>> Start COLLECTED MATERIAL
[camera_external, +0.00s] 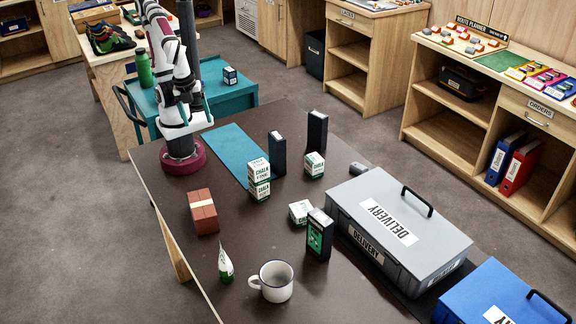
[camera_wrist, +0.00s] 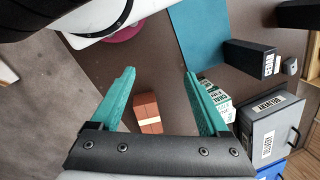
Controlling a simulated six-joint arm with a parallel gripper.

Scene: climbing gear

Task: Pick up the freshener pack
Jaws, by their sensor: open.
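A white mug (camera_external: 273,282) stands right of the pouch. A reddish-brown block (camera_external: 203,212) lies behind it. Chalk boxes (camera_external: 260,190), several dark upright boxes (camera_external: 277,157) and a grey delivery case (camera_external: 400,232) stand to the right. A teal mat (camera_external: 230,150) lies flat near my base.
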>> End COLLECTED MATERIAL
PROBLEM REQUIREMENTS
Make an exact copy of the data, leaving its pictures out.

SOLUTION FOR THIS EXERCISE
[camera_external, +0.00s] 
[camera_wrist, +0.00s] 
Controlling a simulated six-joint arm with a parallel gripper.

Scene: climbing gear

Task: Pick up the freshener pack
Jaws, by their sensor: open.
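A white mug (camera_external: 273,282) stands right of the pouch. A reddish-brown block (camera_external: 203,212) lies behind it. Chalk boxes (camera_external: 260,190), several dark upright boxes (camera_external: 277,157) and a grey delivery case (camera_external: 400,232) stand to the right. A teal mat (camera_external: 230,150) lies flat near my base.

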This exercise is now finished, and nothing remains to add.